Sen. Bernie Sanders, I-Vt., joins protesters outside the Capitol as Republicans in the Senate work to pass their sweeping tax bill, a blend of generous tax cuts for businesses and more modest tax cuts for families and individuals, on Capitol Hill in Washington, Nov. 30, 2017.

"Trickle-down economics did not work under Ronald Reagan, did not work under George W. Bush," independent Senator Bernie Sanders of Vermont, who caucuses with Democrats, said. "It is a fraudulent theory."

"All we are doing is shifting the tax to our kids," Maine Senator Angus King, another independent who also caucuses with Democrats, said. "If 5-year-olds knew what we were doing and could vote, none of us would have a job."

Corporate tax rate

The tax plan would cut corporate taxes from a maximum rate of 35 percent to 20 percent.

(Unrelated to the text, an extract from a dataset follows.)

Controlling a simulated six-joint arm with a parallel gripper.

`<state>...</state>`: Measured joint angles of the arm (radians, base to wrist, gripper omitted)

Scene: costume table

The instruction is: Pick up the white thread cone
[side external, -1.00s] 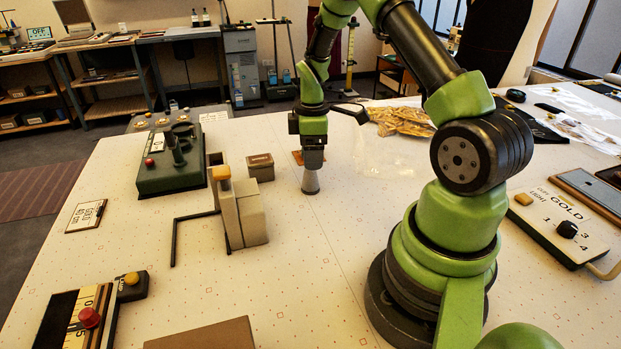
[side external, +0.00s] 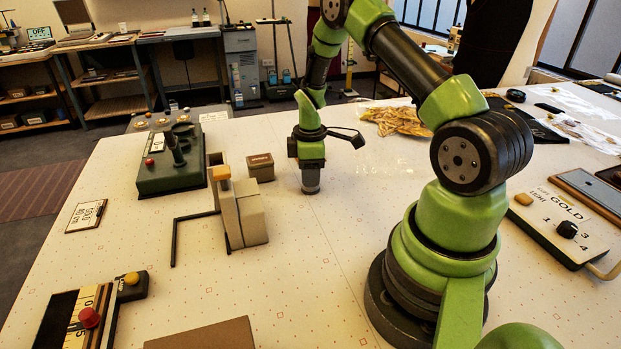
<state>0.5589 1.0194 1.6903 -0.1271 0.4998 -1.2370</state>
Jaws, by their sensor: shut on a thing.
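The fingertips and the cone's top are hidden in this view. The cone's base looks to be on or very near the table top.
The small brown box (side external: 260,167) and a beige block stand (side external: 241,212) with a black angled bar are to the left. A dark green device (side external: 171,165) stands farther left. Gold-coloured material (side external: 396,119) lies at the back right. The table in front of the cone is clear.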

"Other countries have learned how to use their tax codes to entice U.S. businesses overseas, businesses around the globe, to their country — to move away from the United States to their countries’ more competitive tax code," Republican Senator Cory Gardner of Colorado said. "That disparity between the U.S. tax code and foreign tax rates has literally chased jobs and wages out of this country."

Some Democrats agreed that U.S. corporate taxes should be lowered, but insisted the Republican plan goes too far and would eventually trigger painful cuts to federal programs that benefit the poor and elderly in the future.

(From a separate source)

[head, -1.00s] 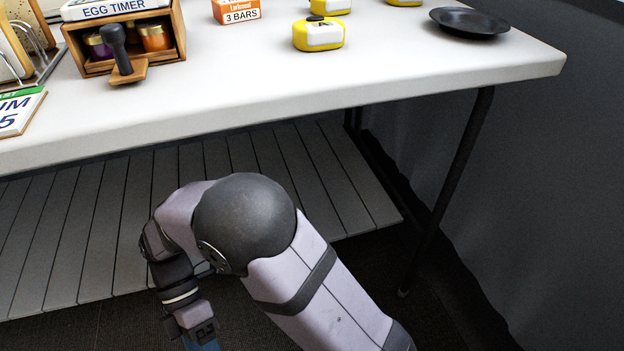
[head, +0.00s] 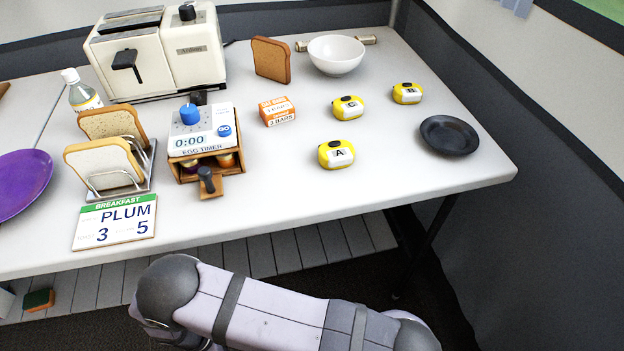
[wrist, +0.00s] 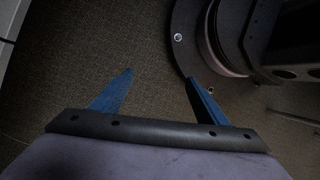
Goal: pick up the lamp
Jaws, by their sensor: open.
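I cannot make out a thing that is plainly a lamp in any view. In the head view, small yellow rounded blocks with white lettered faces stand on the table: block A (head: 336,154), block C (head: 348,107) and block B (head: 407,93). I cannot tell what they are. My gripper (wrist: 160,77) shows in the wrist view with its two blue fingers spread apart and nothing between them. It hangs over the dark floor, away from everything on the table. In the head view it is hidden or out of frame.
The white table (head: 400,180) holds a toaster (head: 165,50), egg timer (head: 200,130), toast rack (head: 118,190), orange soap-bar box (head: 277,111), bread slice (head: 271,60), white bowl (head: 336,54), black plate (head: 449,135), purple plate (head: 20,182) and breakfast card (head: 115,222). The right front table corner is clear.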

Massachusetts Senator Ed Markey accused Republicans of mounting a "con game" in which they tout tax breaks but gloss over "their brutal, vicious cuts to programs for the poorest, the sickest, the elderly, neediest in our country."

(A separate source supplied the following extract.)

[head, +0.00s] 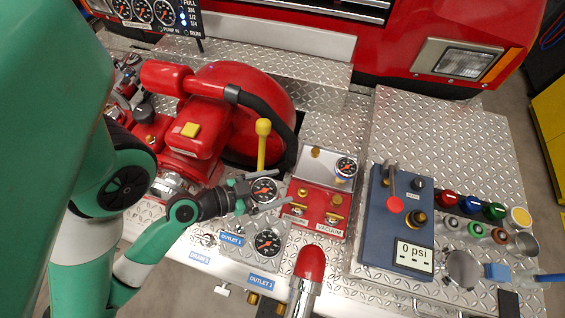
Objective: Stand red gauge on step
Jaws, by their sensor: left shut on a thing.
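My left gripper (270,191) reaches in from the left over the middle of the bumper deck. Its two fingers lie on either side of a round dark-faced gauge (264,190) and are shut on it. I cannot make out a red rim on this gauge. A similar gauge (268,242) sits just below it on the panel, and a smaller one (346,167) is on the red vacuum panel (324,225). A raised diamond-plate surface (440,130) is at the right; I cannot tell which surface is the step. My right gripper is not in view.
A red pump (235,110) with a yellow-knobbed lever (263,128) stands behind the gripper. A blue tester box (395,225) reading 0 psi and several coloured caps (468,204) crowd the right. A red-topped metal fitting (310,262) rises at the front. The upper right plate is clear.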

In a sign that Republicans were confident of passing the bill, House Speaker Paul Ryan laid the groundwork for creating a bicameral committee to reconcile differences between the Senate’s legislation and a House version that was approved several weeks ago.

A unified tax plan would have to pass both chambers before it could go to the White House for Trump’s signature.